◆ TASK DESCRIPTION ◆
Your task is to give the data again, exactly, with every line intact.

◆ EXERCISE MATERIAL ◆
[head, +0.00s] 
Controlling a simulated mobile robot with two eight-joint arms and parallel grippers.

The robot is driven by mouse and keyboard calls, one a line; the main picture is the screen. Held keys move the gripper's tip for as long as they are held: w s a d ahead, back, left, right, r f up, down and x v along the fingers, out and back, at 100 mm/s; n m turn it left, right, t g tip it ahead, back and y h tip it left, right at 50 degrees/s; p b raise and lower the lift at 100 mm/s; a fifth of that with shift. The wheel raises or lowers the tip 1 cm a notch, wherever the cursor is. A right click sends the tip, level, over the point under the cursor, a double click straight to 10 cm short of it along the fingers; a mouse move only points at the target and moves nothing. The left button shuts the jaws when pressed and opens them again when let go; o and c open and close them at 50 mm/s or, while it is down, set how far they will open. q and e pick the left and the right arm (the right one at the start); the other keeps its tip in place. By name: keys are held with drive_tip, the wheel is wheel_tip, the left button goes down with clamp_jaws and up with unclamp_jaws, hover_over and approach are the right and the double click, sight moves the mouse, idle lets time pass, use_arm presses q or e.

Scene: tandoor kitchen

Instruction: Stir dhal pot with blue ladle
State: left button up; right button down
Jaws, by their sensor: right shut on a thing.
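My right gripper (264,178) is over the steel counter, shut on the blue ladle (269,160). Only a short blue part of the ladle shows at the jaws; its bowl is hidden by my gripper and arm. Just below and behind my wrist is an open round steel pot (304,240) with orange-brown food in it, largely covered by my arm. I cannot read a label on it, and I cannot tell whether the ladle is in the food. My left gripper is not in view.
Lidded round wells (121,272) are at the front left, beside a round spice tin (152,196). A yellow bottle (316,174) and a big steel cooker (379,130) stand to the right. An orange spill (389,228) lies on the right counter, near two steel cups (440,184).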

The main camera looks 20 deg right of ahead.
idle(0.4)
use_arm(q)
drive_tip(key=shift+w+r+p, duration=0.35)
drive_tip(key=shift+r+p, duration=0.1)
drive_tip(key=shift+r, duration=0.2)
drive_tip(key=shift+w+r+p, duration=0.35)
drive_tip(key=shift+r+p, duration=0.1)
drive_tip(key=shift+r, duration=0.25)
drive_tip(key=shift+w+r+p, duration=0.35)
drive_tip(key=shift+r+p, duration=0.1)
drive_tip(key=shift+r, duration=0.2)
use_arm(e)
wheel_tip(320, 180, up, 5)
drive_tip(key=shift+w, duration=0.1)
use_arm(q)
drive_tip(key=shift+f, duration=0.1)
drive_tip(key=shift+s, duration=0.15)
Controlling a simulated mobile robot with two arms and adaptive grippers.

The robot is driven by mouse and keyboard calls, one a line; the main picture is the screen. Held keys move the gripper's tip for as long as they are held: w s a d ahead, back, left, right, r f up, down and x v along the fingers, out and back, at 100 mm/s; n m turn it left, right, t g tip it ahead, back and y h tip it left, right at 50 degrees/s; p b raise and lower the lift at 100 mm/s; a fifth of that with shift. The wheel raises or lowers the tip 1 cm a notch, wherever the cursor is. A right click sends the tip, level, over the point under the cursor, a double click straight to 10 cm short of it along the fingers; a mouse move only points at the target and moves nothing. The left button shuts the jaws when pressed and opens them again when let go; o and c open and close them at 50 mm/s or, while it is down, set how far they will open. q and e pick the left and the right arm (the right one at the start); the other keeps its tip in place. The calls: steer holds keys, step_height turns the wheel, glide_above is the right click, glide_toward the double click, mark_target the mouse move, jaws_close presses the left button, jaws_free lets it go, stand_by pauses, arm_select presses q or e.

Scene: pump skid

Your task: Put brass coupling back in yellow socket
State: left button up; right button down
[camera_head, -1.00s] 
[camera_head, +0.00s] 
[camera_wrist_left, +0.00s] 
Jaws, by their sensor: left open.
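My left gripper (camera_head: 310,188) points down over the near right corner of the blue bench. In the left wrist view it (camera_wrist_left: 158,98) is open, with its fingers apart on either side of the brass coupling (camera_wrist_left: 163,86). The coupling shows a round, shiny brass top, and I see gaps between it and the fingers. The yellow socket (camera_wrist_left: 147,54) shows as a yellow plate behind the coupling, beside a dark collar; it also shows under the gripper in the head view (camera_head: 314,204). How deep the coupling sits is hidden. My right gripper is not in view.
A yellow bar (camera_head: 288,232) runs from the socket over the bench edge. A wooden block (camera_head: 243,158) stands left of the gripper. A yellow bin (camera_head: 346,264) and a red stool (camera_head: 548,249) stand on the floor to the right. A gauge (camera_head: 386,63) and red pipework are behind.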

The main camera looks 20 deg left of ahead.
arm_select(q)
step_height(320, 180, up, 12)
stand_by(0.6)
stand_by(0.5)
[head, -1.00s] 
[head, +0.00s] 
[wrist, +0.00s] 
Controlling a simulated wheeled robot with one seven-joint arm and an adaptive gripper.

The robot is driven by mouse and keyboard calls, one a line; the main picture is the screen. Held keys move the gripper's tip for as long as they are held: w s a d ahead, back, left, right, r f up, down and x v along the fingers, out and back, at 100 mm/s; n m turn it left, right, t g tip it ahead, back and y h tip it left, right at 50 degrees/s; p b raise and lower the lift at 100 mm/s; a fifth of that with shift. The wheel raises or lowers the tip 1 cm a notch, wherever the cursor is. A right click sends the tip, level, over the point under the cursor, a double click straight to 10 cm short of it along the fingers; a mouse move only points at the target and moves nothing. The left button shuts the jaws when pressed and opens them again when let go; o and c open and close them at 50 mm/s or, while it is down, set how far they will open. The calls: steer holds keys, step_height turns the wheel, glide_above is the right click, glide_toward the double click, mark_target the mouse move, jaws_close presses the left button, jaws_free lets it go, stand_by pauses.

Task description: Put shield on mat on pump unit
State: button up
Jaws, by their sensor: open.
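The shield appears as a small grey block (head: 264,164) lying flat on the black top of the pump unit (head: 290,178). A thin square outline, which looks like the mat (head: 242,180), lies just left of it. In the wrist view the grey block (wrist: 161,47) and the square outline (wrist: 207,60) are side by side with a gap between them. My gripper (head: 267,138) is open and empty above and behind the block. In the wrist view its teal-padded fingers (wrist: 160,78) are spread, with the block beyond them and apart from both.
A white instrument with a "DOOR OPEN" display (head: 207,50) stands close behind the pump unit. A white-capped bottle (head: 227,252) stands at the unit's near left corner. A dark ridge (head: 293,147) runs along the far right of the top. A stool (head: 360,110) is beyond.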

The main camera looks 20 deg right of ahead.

◆ CORRECT RESULT ◆
[head, +0.00s] 
Controlling a simulated mobile robot with two eight-joint arms and parallel grippers.

The robot is driven by mouse and keyboard calls, one a line; the main picture is the screen. Held keys move the gripper's tip for as long as they are held: w s a d ahead, back, left, right, r f up, down and x v along the fingers, out and back, at 100 mm/s; n m turn it left, right, t g tip it ahead, back and y h tip it left, right at 50 degrees/s; p b raise and lower the lift at 100 mm/s; a fifth of that with shift. The wheel raises or lowers the tip 1 cm a notch, wherever the cursor is. A right click sends the tip, level, over the point under the cursor, a double click straight to 10 cm short of it along the fingers; a mouse move only points at the target and moves nothing. The left button shuts the jaws when pressed and opens them again when let go; o and c open and close them at 50 mm/s or, while it is down, set how far they will open. q and e pick the left and the right arm (the right one at the start); the other keeps its tip in place. By name: keys are held with drive_tip, the wheel is wheel_tip, the left button goes down with clamp_jaws and up with unclamp_jaws, hover_over and approach are the right and the double click, sight moves the mouse, idle lets time pass, use_arm presses q or e.

Scene: tandoor kitchen

Instruction: Stir dhal pot with blue ladle
State: left button up; right button down
Jaws, by their sensor: right shut on a thing.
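My right gripper (264,178) is over the steel counter, shut on the blue ladle (269,160). Only a short blue part of the ladle shows at the jaws; its bowl is hidden by my gripper and arm. Just below and behind my wrist is an open round steel pot (304,240) with orange-brown food in it, largely covered by my arm. I cannot read a label on it, and I cannot tell whether the ladle is in the food. My left gripper is not in view.
Lidded round wells (121,272) are at the front left, beside a round spice tin (152,196). A yellow bottle (316,174) and a big steel cooker (379,130) stand to the right. An orange spill (389,228) lies on the right counter, near two steel cups (440,184).

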The main camera looks 20 deg right of ahead.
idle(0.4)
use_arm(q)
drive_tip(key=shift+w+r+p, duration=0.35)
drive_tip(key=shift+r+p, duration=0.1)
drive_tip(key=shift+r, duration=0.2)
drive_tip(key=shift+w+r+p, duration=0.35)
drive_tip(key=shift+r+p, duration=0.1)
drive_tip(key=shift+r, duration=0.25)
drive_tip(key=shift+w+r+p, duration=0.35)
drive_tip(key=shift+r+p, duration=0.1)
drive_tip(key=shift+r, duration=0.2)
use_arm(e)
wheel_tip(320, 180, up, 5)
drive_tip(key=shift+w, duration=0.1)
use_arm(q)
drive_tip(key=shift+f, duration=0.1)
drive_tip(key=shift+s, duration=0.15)
Controlling a simulated mobile robot with two arms and adaptive grippers.

The robot is driven by mouse and keyboard calls, one a line; the main picture is the screen. Held keys move the gripper's tip for as long as they are held: w s a d ahead, back, left, right, r f up, down and x v along the fingers, out and back, at 100 mm/s; n m turn it left, right, t g tip it ahead, back and y h tip it left, right at 50 degrees/s; p b raise and lower the lift at 100 mm/s; a fifth of that with shift. The wheel raises or lowers the tip 1 cm a notch, wherever the cursor is. A right click sends the tip, level, over the point under the cursor, a double click straight to 10 cm short of it along the fingers; a mouse move only points at the target and moves nothing. The left button shuts the jaws when pressed and opens them again when let go; o and c open and close them at 50 mm/s or, while it is down, set how far they will open. q and e pick the left and the right arm (the right one at the start); the other keeps its tip in place. The calls: steer holds keys, step_height turns the wheel, glide_above is the right click, glide_toward the double click, mark_target the mouse move, jaws_close presses the left button, jaws_free lets it go, stand_by pauses, arm_select presses q or e.

Scene: pump skid

Your task: Put brass coupling back in yellow socket
State: left button up; right button down
[camera_head, -1.00s] 
[camera_head, +0.00s] 
[camera_wrist_left, +0.00s] 
Jaws, by their sensor: left open.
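My left gripper (camera_head: 310,188) points down over the near right corner of the blue bench. In the left wrist view it (camera_wrist_left: 158,98) is open, with its fingers apart on either side of the brass coupling (camera_wrist_left: 163,86). The coupling shows a round, shiny brass top, and I see gaps between it and the fingers. The yellow socket (camera_wrist_left: 147,54) shows as a yellow plate behind the coupling, beside a dark collar; it also shows under the gripper in the head view (camera_head: 314,204). How deep the coupling sits is hidden. My right gripper is not in view.
A yellow bar (camera_head: 288,232) runs from the socket over the bench edge. A wooden block (camera_head: 243,158) stands left of the gripper. A yellow bin (camera_head: 346,264) and a red stool (camera_head: 548,249) stand on the floor to the right. A gauge (camera_head: 386,63) and red pipework are behind.

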The main camera looks 20 deg left of ahead.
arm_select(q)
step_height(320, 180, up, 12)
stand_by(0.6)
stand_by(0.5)
[head, -1.00s] 
[head, +0.00s] 
[wrist, +0.00s] 
Controlling a simulated wheeled robot with one seven-joint arm and an adaptive gripper.

The robot is driven by mouse and keyboard calls, one a line; the main picture is the screen. Held keys move the gripper's tip for as long as they are held: w s a d ahead, back, left, right, r f up, down and x v along the fingers, out and back, at 100 mm/s; n m turn it left, right, t g tip it ahead, back and y h tip it left, right at 50 degrees/s; p b raise and lower the lift at 100 mm/s; a fifth of that with shift. The wheel raises or lowers the tip 1 cm a notch, wherever the cursor is. A right click sends the tip, level, over the point under the cursor, a double click straight to 10 cm short of it along the fingers; a mouse move only points at the target and moves nothing. The left button shuts the jaws when pressed and opens them again when let go; o and c open and close them at 50 mm/s or, while it is down, set how far they will open. The calls: steer holds keys, step_height turns the wheel, glide_above is the right click, glide_toward the double click, mark_target the mouse move, jaws_close presses the left button, jaws_free lets it go, stand_by pauses.

Task description: Put shield on mat on pump unit
State: button up
Jaws, by their sensor: open.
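The shield appears as a small grey block (head: 264,164) lying flat on the black top of the pump unit (head: 290,178). A thin square outline, which looks like the mat (head: 242,180), lies just left of it. In the wrist view the grey block (wrist: 161,47) and the square outline (wrist: 207,60) are side by side with a gap between them. My gripper (head: 267,138) is open and empty above and behind the block. In the wrist view its teal-padded fingers (wrist: 160,78) are spread, with the block beyond them and apart from both.
A white instrument with a "DOOR OPEN" display (head: 207,50) stands close behind the pump unit. A white-capped bottle (head: 227,252) stands at the unit's near left corner. A dark ridge (head: 293,147) runs along the far right of the top. A stool (head: 360,110) is beyond.

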The main camera looks 20 deg right of ahead.

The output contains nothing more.